Brutte notizie: la mancata libertà d’informazione

Dedicare spazio e sollecitare la discussione su quanto lo Stato garantisca uno dei diritti cardine della nostra Costituzione, l’articolo 21 a tutela della libertà di manifestazione del proprio pensiero, non è purtroppo qualcosa di banale e scontato. Non è banale, né scontato perché, a ben guardare, alcuni diritti non vengono garantiti semplicemente per l’esistenza di […]

Dedicare spazio e sollecitare la discussione su quanto lo Stato garantisca uno dei diritti cardine della nostra Costituzione, l’articolo 21 a tutela della libertà di manifestazione del proprio pensiero, non è purtroppo qualcosa di banale e scontato. Non è banale, né scontato perché, a ben guardare, alcuni diritti non vengono garantiti semplicemente per l’esistenza di una solida legislazione che ne imponga la tutela.
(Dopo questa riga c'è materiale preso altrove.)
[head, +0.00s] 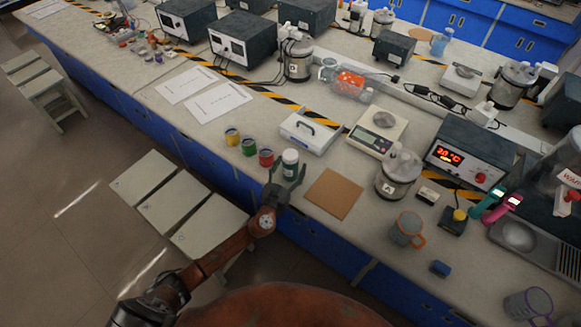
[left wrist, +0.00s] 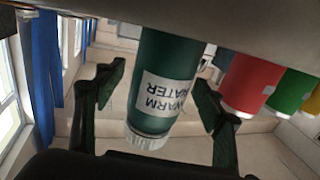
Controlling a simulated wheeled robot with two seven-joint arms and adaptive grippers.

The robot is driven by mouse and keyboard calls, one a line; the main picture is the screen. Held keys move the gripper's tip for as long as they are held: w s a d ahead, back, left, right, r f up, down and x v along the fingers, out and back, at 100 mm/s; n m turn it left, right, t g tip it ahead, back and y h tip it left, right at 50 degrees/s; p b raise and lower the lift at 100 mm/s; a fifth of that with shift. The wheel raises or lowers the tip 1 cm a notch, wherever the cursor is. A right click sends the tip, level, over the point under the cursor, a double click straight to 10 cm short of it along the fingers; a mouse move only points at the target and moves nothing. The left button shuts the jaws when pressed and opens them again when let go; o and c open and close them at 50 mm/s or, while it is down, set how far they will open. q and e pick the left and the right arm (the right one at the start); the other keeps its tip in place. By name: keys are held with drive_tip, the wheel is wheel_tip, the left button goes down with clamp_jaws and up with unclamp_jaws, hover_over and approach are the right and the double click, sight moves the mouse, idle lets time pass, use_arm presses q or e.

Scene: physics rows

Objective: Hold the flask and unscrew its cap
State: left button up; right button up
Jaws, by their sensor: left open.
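The flask is dark green with a white cap and stands upright near the front edge of the bench. The head view shows its white cap (head: 290,156) and part of its green body (head: 289,171). In the left wrist view, which is upside down, the flask (left wrist: 165,75) shows a "WARM WATER" label, and its ribbed white cap (left wrist: 146,139) points down. My left gripper (head: 287,176) is open, with one finger on each side of the flask; gaps show between fingers and flask in the wrist view. My right gripper is not in view.
Red (head: 266,158), green (head: 249,146) and yellow (head: 232,136) jars stand in a row left of the flask. A white case with a dark handle (head: 310,133) is behind it. A brown square mat (head: 334,193) lies to its right, bare. Stools (head: 176,203) stand before the bench.

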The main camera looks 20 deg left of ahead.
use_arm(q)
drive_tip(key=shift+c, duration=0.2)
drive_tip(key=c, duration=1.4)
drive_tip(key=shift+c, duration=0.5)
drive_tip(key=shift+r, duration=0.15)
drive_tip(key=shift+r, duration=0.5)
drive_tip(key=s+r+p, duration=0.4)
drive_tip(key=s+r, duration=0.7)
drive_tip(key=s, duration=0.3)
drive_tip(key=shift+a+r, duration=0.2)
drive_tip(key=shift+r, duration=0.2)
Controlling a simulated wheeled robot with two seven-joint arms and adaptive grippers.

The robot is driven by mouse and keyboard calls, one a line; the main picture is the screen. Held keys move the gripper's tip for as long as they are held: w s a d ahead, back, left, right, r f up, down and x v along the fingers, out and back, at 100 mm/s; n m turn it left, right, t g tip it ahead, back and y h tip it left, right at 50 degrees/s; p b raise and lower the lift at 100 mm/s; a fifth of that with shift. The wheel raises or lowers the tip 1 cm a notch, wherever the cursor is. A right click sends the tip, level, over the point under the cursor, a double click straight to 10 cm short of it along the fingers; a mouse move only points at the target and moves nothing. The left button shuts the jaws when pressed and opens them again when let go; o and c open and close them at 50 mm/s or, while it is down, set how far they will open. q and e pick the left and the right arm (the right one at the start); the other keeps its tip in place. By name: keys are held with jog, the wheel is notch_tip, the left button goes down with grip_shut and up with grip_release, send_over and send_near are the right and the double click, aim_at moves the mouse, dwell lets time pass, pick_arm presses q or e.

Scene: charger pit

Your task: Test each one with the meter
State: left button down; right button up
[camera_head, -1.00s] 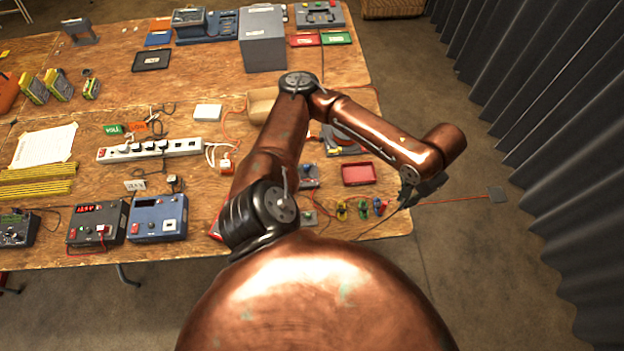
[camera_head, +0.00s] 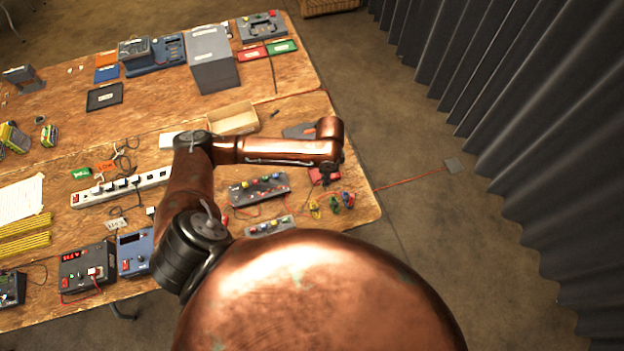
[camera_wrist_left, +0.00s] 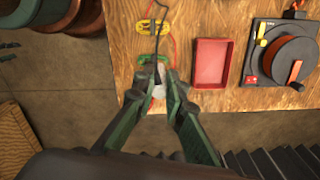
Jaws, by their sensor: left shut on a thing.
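My left gripper (camera_head: 331,175) is over the right side of the table, close to the red tray (camera_head: 316,174). In the left wrist view my left gripper (camera_wrist_left: 160,88) is shut on a small thing with a pale part (camera_wrist_left: 158,92); a thin dark piece runs up from it. Its fingers hide most of it. A green clip (camera_wrist_left: 152,58) and a yellow clip (camera_wrist_left: 152,27) lie just beyond the fingertips. A black box with a red display (camera_head: 87,268) and a blue box (camera_head: 135,252) stand at the table's front left. Which device is the meter I cannot tell. My right gripper is not in view.
A grey box with coloured knobs (camera_head: 258,189) lies left of the clips. A power strip (camera_head: 120,188), an open cardboard box (camera_head: 232,119) and a tall grey box (camera_head: 210,60) stand further back. A reel (camera_wrist_left: 288,60) is beside the red tray. A grey curtain (camera_head: 500,100) hangs at right.

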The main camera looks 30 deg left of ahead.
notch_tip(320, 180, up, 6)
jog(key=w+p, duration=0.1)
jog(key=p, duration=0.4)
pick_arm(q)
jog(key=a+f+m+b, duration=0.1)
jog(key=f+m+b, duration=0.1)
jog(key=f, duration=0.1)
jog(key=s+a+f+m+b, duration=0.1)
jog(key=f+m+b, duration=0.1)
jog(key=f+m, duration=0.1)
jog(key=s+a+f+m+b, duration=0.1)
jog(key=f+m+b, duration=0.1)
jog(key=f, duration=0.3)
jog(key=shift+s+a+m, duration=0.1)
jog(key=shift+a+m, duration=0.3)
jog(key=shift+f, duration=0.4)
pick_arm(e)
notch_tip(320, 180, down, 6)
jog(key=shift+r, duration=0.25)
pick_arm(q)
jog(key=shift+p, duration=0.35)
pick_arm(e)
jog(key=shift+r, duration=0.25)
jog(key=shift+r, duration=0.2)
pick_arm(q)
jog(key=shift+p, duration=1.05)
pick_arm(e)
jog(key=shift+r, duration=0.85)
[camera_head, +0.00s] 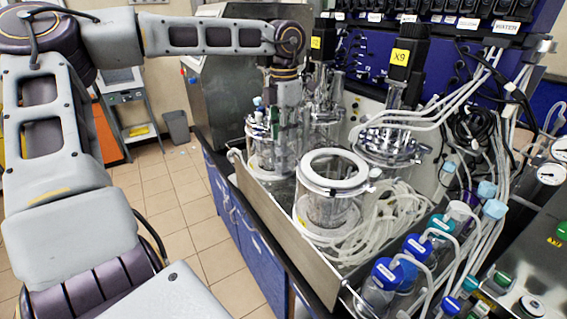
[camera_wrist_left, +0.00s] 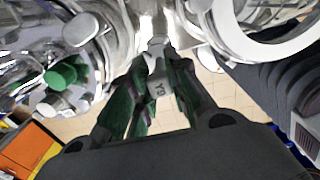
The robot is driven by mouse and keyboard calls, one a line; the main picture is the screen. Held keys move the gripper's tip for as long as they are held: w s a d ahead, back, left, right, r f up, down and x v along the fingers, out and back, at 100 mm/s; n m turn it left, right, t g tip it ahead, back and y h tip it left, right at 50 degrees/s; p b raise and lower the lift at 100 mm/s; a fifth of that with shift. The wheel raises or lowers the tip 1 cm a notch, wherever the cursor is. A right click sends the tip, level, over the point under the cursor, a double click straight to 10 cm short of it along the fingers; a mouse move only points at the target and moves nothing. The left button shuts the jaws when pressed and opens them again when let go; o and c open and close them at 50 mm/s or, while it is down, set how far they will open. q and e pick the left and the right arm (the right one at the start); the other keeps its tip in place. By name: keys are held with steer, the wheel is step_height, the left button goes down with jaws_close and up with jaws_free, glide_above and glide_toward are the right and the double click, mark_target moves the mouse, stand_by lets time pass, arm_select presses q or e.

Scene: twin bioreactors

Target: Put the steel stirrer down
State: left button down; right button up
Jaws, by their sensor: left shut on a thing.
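My left gripper (camera_head: 284,140) points down among the glassware at the left of the steel tray, in the head view. In the left wrist view its dark, green-padded fingers (camera_wrist_left: 155,100) are shut on a grey metal piece with a small label, which I take to be the steel stirrer (camera_wrist_left: 157,86). The stirrer's far end runs up between two glass vessels. In the head view the stirrer is hard to make out behind the fingers. I cannot tell whether its lower end touches anything. My right gripper is not in view.
An open glass vessel with a white ring rim (camera_head: 333,170) stands right of the gripper. A vessel with a black motor marked X9 (camera_head: 407,58) stands behind it. Coiled white tubing (camera_head: 395,222) and blue-capped bottles (camera_head: 384,275) crowd the right. The steel tray (camera_head: 268,225) has a raised wall.

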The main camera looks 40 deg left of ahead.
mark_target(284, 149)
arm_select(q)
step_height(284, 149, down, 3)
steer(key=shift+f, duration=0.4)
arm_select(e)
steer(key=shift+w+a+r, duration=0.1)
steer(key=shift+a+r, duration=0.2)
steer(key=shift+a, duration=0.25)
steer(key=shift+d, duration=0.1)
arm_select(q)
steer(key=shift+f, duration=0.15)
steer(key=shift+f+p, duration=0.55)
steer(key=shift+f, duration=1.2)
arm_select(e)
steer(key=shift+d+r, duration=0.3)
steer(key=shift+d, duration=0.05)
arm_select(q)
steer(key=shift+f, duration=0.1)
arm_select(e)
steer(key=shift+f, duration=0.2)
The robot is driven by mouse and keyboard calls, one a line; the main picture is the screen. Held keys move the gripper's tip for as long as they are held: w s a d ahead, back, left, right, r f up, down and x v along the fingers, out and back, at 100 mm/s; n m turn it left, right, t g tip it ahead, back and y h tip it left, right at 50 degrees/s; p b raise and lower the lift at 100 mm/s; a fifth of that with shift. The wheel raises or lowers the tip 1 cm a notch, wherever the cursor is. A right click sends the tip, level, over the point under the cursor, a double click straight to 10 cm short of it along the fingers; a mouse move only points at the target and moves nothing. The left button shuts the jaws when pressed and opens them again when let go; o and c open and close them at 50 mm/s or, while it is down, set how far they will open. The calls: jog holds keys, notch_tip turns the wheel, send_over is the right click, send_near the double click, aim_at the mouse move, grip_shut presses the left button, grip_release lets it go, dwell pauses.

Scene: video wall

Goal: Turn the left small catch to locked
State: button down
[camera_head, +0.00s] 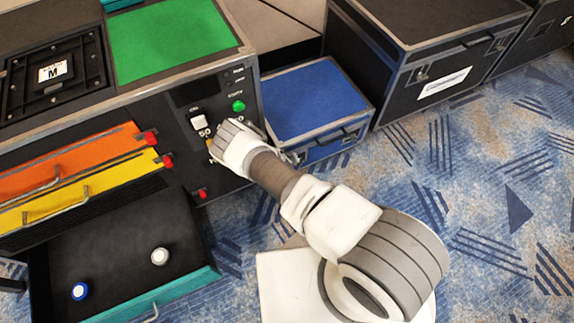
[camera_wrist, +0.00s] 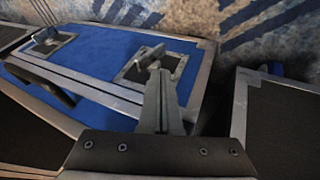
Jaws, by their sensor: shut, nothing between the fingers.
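The blue case (camera_head: 310,100) stands on the carpet beside the control cabinet, with small metal catches on its front. The left small catch (camera_head: 300,157) shows just right of my gripper (camera_head: 240,143) in the head view. The other catch (camera_wrist: 50,45) is at the left.
The control cabinet (camera_head: 220,85) with buttons and red knobs is close to my gripper's left. An open black drawer (camera_head: 120,260) holds a white and a blue round piece. A large black case (camera_head: 400,50) stands to the right. Patterned carpet (camera_head: 480,190) is clear at the right.

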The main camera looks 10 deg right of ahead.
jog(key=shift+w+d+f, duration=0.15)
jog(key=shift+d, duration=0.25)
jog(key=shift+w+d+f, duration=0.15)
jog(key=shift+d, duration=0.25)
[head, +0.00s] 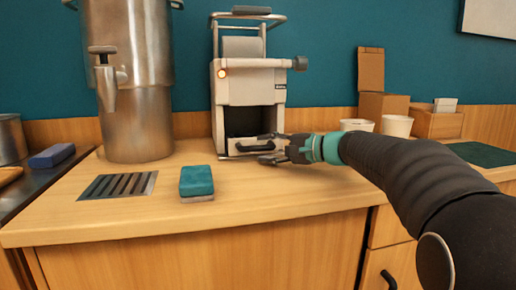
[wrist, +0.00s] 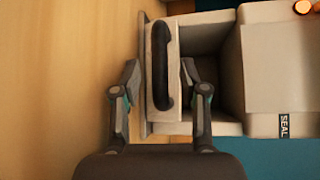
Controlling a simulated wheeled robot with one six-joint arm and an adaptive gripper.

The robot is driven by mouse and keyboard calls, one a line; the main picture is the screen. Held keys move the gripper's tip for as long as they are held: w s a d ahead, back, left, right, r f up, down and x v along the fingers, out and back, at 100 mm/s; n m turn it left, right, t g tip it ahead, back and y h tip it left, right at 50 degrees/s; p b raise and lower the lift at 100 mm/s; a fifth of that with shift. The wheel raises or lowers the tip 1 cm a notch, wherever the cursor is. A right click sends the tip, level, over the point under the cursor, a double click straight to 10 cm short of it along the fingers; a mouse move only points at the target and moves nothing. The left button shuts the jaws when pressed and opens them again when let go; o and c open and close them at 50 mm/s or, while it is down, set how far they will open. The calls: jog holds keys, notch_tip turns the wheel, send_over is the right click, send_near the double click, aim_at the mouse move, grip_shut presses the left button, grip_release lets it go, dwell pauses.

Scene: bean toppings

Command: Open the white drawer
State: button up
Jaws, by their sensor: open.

Il diritto di cronaca dovrebbe essere costante testimonianza dell’applicazione dell’articolo 21, oltre a rappresentare uno dei mezzi fondamentali che consentono ad una società democratica di fruire di un’informazione completa e plurale per poter essere in grado di esercitare la sovranità sul proprio Paese. Di obbligo di informazione si potrebbe parlare soprattutto per l’attività radiotelevisiva che svolge un servizio di preminente interesse generale.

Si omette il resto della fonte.